▸ TASK STATEMENT
Please write out the lines of the data exactly, beginning with the first and ending with the line containing "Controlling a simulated"; leave the pictures behind.

▸ SOURCE MATERIAL
— BEGIN —

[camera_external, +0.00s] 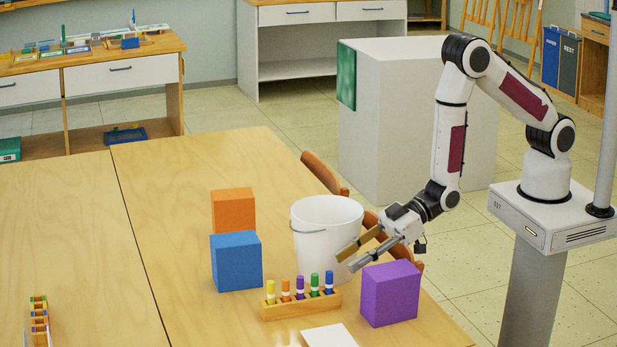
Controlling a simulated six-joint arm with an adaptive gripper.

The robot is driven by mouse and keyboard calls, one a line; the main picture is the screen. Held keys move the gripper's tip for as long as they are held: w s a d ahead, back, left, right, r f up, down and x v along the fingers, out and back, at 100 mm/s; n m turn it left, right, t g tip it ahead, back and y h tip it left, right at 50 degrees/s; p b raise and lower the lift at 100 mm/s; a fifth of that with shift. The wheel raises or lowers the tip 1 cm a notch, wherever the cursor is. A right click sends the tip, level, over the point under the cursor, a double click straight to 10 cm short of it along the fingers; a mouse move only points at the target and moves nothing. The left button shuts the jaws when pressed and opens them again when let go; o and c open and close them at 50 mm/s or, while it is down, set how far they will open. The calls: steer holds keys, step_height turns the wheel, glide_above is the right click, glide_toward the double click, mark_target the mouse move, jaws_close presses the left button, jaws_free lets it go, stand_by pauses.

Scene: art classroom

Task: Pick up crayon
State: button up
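Several crayons stand upright in a small wooden holder (300,308) near the table's front right: a yellow crayon (270,291), an orange crayon (285,289), a purple crayon (300,287), a green crayon (314,285) and a blue crayon (329,282). Their lower parts are hidden in the holder. My gripper (346,261) is open, its two fingers apart with nothing visible between them. It reaches in from the right, in front of the white bucket and, in the picture, just above and right of the blue crayon. How far apart they are in depth I cannot tell.
A white bucket (322,222) stands behind the holder. A purple block (389,293) sits right of it; a blue block (236,262) and orange block (233,210) stand left. White paper (329,336) lies in front.

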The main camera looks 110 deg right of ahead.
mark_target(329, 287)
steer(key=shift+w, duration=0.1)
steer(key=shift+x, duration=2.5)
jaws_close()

— END —

▸ TASK SOLUTION
[camera_external, +0.00s] 
Controlling a simulated six-joint arm with an adaptive gripper.

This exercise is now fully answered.